List every line in this data where the string "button" occurs.

Begin Collected data

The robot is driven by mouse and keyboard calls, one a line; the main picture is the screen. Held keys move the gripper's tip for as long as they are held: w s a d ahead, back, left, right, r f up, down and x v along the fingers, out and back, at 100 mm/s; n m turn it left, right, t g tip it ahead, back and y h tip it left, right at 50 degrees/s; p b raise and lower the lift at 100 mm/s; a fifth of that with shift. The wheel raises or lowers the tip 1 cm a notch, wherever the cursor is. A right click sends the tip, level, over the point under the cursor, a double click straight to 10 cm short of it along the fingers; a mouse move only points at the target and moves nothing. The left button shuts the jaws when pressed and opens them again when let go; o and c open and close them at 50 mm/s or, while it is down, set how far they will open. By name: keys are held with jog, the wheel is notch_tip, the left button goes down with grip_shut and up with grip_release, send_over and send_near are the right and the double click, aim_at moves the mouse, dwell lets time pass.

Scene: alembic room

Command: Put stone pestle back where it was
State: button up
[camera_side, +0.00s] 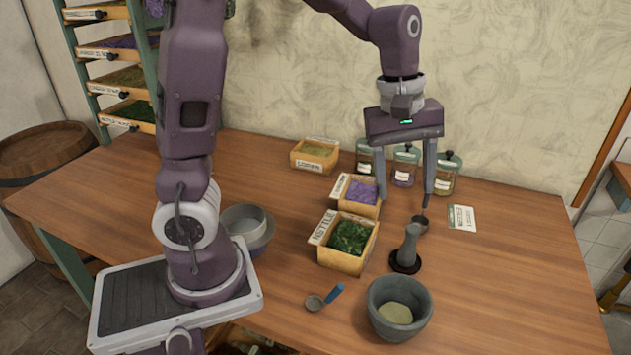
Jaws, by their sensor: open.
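The stone pestle (411,241) is grey and stands upright on a small dark round base (405,262) on the table, behind the mortar. The grey stone mortar (399,308) holds a pale yellowish substance and stands near the front edge. My gripper (404,198) is open, pointing down, with its two fingers wide apart. It is above and behind the pestle, apart from it. Nothing is held between the fingers.
Wooden boxes of green (349,238) and purple (360,192) herbs stand left of the pestle. Several glass jars (443,176) stand behind my gripper. A label card (461,217) lies at right. A blue-handled scoop (324,298) lies left of the mortar. The right side of the table is clear.

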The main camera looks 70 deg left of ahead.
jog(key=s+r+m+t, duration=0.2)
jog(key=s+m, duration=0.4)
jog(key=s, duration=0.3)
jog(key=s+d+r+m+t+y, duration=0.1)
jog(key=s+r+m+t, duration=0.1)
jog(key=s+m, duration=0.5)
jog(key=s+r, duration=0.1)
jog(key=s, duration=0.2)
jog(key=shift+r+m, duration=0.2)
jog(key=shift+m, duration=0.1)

End Collected data

• **Output of the exercise**
The robot is driven by mouse and keyboard calls, one a line; the main picture is the screen. Held keys move the gripper's tip for as long as they are held: w s a d ahead, back, left, right, r f up, down and x v along the fingers, out and back, at 100 mm/s; n m turn it left, right, t g tip it ahead, back and y h tip it left, right at 50 degrees/s; p b raise and lower the lift at 100 mm/s; a fifth of that with shift. The wheel raises or lowers the tip 1 cm a notch, wherever the cursor is. A right click sends the tip, level, over the point under the cursor, a double click straight to 10 cm short of it along the fingers; a mouse move only points at the target and moves nothing. The left button shuts the jaws when pressed and opens them again when let go; o and c open and close them at 50 mm/s or, while it is down, set how far they will open. By name: keys are held with jog, the wheel is notch_tip, the left button goes down with grip_shut and up with grip_release, send_over and send_near are the right and the double click, aim_at moves the mouse, dwell lets time pass.
State: button up

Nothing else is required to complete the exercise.